Pinkwashing and other strategies rely on attacking and dehumanizing the people who stand in the way of Zionism’s fulfillment. They rely on a culturalist discourse in which Israelis are supposedly morally superior—and therefore worthy of support and empathy—and Palestinians, Arabs and Muslims are uncivilized, thus justifying Israel’s violence against them. What Israel has failed, and will continue to fail to do, is offer any affirmative arguments for why it should be allowed to carry on as it does.

The failure and exposure of the pinkwashing strategy is significant: gay pride parades in Tel Aviv no matter how loud and well-attended, cannot conceal the horror of Gaza and the continuation of the Nakba in every part of Palestine.

Pinkwashing has already faced a lot of resistance from those it is supposed to sway, yet the Israeli government is still seeking LGBT individuals who will use their sexual and gender identity to justify atrocities and disposession.

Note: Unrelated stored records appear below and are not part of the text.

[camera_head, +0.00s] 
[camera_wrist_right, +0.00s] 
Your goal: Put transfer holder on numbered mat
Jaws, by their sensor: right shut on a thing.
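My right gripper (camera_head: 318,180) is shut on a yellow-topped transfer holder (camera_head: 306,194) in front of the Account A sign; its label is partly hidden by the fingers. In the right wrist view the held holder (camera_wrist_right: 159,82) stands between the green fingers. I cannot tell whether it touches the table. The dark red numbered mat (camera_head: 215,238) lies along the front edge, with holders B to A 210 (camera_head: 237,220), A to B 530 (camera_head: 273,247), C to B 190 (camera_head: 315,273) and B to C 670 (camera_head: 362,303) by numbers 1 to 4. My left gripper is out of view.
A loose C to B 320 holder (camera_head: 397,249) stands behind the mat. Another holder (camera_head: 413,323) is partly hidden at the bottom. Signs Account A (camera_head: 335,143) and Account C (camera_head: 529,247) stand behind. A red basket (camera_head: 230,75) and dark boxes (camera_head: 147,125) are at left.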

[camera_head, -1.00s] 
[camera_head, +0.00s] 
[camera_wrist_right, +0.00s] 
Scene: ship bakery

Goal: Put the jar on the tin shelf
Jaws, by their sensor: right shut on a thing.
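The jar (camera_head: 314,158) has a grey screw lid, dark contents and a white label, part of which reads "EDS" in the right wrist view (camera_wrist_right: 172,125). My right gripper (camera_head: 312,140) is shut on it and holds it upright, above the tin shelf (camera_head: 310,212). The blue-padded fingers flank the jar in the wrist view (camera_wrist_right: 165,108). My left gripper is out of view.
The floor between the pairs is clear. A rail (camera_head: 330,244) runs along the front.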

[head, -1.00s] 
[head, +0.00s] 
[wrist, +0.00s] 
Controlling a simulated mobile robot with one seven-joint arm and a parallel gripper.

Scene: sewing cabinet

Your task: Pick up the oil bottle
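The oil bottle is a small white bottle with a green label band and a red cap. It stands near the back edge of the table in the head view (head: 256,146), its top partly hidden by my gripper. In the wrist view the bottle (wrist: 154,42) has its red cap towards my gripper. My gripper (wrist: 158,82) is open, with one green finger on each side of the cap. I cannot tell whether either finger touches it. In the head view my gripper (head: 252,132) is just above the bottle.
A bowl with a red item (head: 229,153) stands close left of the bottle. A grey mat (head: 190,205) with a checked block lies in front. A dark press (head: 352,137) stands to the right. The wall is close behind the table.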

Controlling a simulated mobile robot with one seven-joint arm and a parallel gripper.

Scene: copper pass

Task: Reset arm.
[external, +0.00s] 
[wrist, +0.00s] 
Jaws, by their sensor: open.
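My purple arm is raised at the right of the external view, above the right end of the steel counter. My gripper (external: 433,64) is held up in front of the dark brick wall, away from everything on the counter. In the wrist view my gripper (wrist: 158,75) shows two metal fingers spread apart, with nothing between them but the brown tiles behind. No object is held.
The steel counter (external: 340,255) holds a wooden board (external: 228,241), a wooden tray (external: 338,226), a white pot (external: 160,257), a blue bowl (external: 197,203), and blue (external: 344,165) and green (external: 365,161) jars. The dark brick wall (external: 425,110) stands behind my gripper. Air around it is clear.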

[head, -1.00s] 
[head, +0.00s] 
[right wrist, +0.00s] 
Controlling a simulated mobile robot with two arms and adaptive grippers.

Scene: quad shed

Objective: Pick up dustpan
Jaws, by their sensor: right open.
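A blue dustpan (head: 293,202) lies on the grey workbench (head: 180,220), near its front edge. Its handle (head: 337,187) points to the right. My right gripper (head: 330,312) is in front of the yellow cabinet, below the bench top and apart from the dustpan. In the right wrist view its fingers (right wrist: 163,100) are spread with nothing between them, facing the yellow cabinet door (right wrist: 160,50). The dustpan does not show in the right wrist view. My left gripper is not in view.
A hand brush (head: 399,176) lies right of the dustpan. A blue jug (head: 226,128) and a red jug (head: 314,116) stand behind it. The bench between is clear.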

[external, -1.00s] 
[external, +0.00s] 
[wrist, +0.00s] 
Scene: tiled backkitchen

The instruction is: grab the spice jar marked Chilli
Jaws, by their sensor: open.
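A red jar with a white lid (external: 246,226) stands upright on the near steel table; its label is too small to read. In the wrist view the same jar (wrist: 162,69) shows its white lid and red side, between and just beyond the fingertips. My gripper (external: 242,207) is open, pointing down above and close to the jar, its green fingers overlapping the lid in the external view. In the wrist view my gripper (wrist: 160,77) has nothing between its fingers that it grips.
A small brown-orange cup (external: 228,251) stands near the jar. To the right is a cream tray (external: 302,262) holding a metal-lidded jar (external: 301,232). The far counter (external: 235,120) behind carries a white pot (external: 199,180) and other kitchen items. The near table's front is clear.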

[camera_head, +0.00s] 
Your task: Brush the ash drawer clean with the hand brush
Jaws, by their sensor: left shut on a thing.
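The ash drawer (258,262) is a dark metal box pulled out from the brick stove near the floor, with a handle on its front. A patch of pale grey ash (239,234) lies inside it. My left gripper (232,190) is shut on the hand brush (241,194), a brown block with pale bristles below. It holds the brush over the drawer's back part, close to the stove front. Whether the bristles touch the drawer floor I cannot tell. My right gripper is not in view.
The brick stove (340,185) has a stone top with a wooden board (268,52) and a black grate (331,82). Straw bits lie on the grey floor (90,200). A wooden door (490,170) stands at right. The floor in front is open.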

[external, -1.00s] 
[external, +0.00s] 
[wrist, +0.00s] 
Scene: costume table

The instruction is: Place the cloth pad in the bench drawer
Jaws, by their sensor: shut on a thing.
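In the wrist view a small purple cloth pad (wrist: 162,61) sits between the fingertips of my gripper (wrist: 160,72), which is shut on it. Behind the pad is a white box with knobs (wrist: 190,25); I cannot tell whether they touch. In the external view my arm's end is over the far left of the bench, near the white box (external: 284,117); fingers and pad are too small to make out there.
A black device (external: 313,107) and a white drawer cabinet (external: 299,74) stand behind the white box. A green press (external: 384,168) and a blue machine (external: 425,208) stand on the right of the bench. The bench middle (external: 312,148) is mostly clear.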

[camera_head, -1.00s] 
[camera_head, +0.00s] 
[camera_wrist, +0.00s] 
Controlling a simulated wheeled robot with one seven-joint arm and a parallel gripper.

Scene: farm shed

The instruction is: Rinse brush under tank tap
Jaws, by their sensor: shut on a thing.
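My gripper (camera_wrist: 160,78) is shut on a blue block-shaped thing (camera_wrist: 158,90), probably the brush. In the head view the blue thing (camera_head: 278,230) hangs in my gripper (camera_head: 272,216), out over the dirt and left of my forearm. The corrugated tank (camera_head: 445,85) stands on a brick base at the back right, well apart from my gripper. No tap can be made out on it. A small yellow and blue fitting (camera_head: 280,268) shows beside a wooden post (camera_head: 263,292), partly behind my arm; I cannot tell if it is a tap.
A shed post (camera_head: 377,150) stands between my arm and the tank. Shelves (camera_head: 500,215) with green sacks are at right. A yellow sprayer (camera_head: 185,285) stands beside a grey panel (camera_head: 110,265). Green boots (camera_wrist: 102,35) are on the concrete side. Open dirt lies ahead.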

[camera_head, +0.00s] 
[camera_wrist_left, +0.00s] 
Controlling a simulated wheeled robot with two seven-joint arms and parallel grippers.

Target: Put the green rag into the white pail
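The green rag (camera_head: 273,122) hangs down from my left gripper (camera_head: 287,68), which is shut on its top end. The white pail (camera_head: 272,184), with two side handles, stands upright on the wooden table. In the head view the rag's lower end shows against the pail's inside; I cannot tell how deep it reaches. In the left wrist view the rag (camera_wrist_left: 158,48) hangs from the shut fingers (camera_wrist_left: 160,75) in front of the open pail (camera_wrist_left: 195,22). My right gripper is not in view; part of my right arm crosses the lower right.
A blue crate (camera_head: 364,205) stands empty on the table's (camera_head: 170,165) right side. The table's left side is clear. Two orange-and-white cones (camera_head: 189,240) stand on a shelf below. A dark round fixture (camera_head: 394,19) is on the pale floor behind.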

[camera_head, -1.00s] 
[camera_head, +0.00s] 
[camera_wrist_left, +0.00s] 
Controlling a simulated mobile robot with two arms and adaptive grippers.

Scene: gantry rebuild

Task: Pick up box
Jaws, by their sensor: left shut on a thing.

And the Israeli Foreign Ministry continues to sponsor LGBT cultural events—clubbing in Brazil, film festivals in San Francisco and Boston—but if queers around the world are conscious of the strategy, the conversation can only continue in two ways. We can continue the meta-discussion about Israeli propaganda strategy that Schulman’s article has ignited or the conversation can further degenerate into base Islamophobia where Israel can kill Palestinians because they’re not secular western liberals.